本実施の形態では、マトリックス層1’における固体骨格部1a’が、アルミニウムオキシ水酸化物(又はアルミナ水和物)を含有するベーマイト(擬ベーマイトを含む)により構成される場合について代表的に例示して説明を行う。マトリックス層1’を構成する固体骨格部1a’は、市販のベーマイト粉末を好適に使用可能であり、例えば、大明化学工業株式会社製のベーマイト(商品名)、CNDEA社製のDisperal
HP15(商品名)、ユニオン昭和(株)社製のVERSAL(TM)ALUMINA(商品名)、河合石灰工業株式会社製のセラシュール(商品名)、巴工業株式会社製のCAM9010(商品名)、日産化学株式会社製のアルミナゾル520(商品名)、川研ファインケミカル株式会社製のアルミナゾル−10A(商品名)、スイーコ・インタナショナル社製のSECOベーマイトアルミナ(商品名)等を使用することが可能である。
本工程では、上記のようにして工程IIIaで調製したスラリーに、さらに金属微粒子3の原料となる金属化合物を加えて塗布液とする。

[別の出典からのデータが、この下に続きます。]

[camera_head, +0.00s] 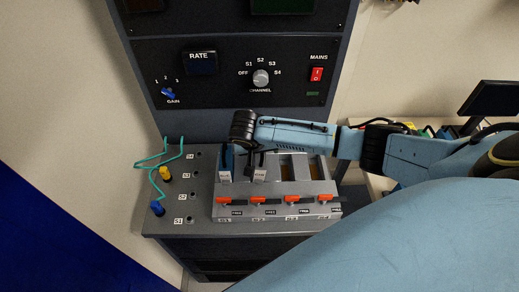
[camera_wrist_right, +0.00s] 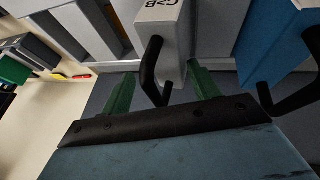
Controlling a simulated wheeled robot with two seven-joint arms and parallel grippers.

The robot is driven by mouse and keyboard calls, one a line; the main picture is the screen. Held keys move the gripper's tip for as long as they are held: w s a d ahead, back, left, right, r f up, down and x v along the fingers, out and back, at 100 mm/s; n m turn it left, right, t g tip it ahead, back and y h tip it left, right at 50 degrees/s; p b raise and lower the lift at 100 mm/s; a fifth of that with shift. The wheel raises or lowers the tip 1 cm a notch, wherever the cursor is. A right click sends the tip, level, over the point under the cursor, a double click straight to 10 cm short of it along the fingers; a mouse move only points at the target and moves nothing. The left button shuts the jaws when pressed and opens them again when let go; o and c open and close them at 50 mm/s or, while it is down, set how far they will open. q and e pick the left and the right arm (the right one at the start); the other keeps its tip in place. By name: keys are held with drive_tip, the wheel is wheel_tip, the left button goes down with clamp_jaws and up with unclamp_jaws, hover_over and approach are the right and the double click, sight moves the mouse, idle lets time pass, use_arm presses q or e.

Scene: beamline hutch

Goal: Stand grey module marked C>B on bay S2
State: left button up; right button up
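The grey module marked C>B (camera_wrist_right: 162,20) shows at the top of the right wrist view, with a black handle (camera_wrist_right: 151,68) on its face. In the head view the grey module (camera_head: 260,175) stands in the second slot from the left of the bay block (camera_head: 275,205). My right gripper (camera_wrist_right: 162,84) is open, with one green finger on each side of the handle; I see no clear contact. In the head view my right gripper (camera_head: 250,162) hangs over the block and partly hides the modules. The bay labels are too small to read surely. My left gripper is not in view.
A blue module (camera_head: 226,165) stands left of the grey one, close beside it. The two right slots (camera_head: 301,168) look empty. Red levers (camera_head: 258,200) line the block's front. Green cables with yellow (camera_head: 165,173) and blue (camera_head: 157,208) plugs lie left. The control panel (camera_head: 230,75) rises behind.

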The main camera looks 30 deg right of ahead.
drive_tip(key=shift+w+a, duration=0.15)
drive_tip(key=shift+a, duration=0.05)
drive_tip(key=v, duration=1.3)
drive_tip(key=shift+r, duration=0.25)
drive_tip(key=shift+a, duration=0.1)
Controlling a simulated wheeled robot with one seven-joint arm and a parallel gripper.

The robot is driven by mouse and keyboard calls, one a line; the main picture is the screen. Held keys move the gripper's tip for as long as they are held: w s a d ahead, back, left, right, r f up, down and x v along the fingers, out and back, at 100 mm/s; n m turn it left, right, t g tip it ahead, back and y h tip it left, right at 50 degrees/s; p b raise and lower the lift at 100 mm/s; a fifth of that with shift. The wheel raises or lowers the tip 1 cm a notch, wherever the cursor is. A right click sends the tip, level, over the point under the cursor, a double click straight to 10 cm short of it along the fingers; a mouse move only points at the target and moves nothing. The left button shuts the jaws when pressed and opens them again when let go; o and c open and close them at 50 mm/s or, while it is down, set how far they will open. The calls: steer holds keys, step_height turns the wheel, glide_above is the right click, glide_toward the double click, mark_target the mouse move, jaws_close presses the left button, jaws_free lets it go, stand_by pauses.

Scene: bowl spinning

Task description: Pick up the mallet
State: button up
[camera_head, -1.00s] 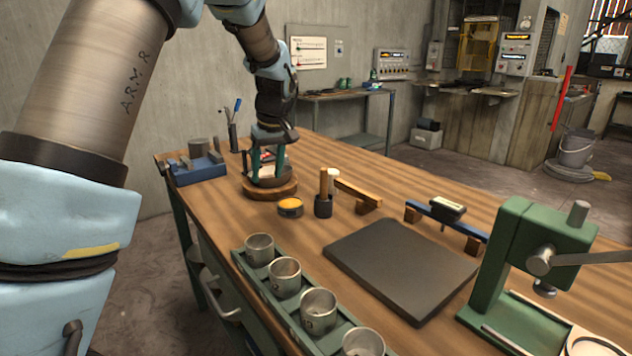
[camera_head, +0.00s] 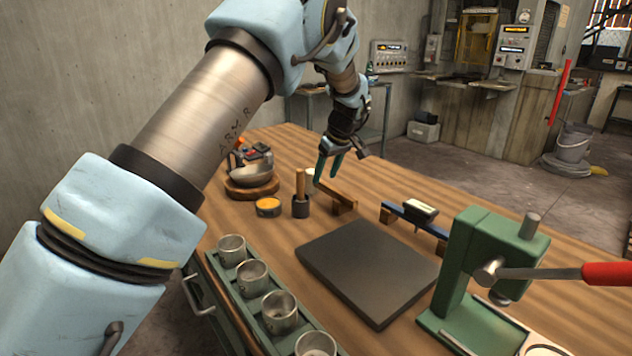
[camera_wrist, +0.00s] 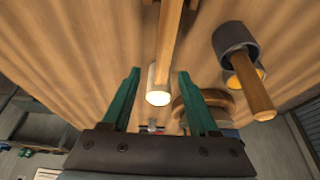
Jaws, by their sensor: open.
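The mallet (camera_head: 340,194) has a wooden handle and a pale head, and lies with its handle across a small wooden block. In the wrist view the mallet (camera_wrist: 168,45) runs up the picture, its round pale end face toward the camera. My gripper (camera_head: 327,179) is open, with green fingers pointing down near the mallet's head. In the wrist view the gripper (camera_wrist: 158,76) has a finger on each side of the mallet's head, with clear gaps. I cannot tell the exact height between fingertips and mallet. In the head view a finger hides part of it.
A dark tool with an upright wooden handle (camera_head: 300,206) stands close left of the mallet. A yellow-topped tin (camera_head: 268,207) and a bowl (camera_head: 250,175) on a wooden base are further left. A dark slab (camera_head: 368,268), a blue rail (camera_head: 405,216) and a green press (camera_head: 480,270) are to the right.

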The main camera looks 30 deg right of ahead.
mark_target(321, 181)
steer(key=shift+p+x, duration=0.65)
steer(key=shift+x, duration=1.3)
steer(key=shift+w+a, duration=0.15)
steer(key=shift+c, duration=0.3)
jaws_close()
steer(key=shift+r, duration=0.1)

この場合、加える金属化合物の量は、スラリーの固形分100重量部に対して、金属元素として0.5〜480重量部の範囲内となるようにする。なお、調製したスラリーに金属化合物を加えると、塗布液の粘度が高くなることがあるが、その場合は、上記の溶媒を適宜添加することによって最適な粘度に調整することが望ましい。
塗布に用いる基材としては、ナノコンポジット10B,10Cを基材から剥離してセンサー等に使用する場合や、ナノコンポジット10B,10Cに基材を付けた状態で光反射系の局在型表面プラズモン共鳴を利用する場合は、特に制限はない。ナノコンポジット10B,10Cに基材を付けた状態で光透過系の局在型表面プラズモン共鳴を利用する場合は、基材は、光透過性であることが好ましく、例えばガラス基板、透明な合成樹脂製基板等を用いることができる。透明な合成樹脂としては、例えば、ポリイミド樹脂、PET樹脂、アクリル樹脂、MS樹脂、MBS樹脂、ABS樹脂、ポリカーボネート樹脂、シリコーン樹脂、シロキサン樹脂、エポキシ樹脂などを挙げることができる。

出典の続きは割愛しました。